>> Start
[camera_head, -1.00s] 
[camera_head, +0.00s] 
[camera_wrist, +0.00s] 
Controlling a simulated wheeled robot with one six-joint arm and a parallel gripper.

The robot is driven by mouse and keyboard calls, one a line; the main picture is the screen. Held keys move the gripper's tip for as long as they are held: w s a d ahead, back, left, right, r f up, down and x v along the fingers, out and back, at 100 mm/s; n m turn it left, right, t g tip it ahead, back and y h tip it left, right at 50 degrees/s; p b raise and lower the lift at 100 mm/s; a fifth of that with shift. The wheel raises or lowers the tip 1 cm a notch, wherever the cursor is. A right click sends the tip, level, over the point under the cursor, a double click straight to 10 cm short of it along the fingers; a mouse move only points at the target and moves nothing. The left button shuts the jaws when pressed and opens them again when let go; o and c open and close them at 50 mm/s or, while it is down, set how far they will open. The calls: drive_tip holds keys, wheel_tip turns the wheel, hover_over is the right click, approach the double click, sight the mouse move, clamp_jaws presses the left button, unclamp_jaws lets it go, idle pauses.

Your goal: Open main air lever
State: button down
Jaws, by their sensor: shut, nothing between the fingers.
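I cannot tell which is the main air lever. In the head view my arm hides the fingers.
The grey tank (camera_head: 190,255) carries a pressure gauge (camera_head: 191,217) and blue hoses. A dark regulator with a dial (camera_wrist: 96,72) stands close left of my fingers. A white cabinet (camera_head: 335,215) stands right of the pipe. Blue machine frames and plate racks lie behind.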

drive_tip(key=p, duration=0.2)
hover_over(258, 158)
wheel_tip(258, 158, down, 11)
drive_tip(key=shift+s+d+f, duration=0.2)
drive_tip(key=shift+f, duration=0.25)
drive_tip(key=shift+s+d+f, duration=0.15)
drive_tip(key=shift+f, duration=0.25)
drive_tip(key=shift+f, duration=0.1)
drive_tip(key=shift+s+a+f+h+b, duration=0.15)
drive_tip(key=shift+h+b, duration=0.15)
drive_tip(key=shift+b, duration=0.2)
>> End
▶ [To be done]
Locate "Your goal: Open main air lever" in the material, then quote the line that contains it and all lines after it through the final one.

▶ [Finished task]
Your goal: Open main air lever
State: button down
Jaws, by their sensor: shut, nothing between the fingers.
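I cannot tell which is the main air lever. In the head view my arm hides the fingers.
The grey tank (camera_head: 190,255) carries a pressure gauge (camera_head: 191,217) and blue hoses. A dark regulator with a dial (camera_wrist: 96,72) stands close left of my fingers. A white cabinet (camera_head: 335,215) stands right of the pipe. Blue machine frames and plate racks lie behind.

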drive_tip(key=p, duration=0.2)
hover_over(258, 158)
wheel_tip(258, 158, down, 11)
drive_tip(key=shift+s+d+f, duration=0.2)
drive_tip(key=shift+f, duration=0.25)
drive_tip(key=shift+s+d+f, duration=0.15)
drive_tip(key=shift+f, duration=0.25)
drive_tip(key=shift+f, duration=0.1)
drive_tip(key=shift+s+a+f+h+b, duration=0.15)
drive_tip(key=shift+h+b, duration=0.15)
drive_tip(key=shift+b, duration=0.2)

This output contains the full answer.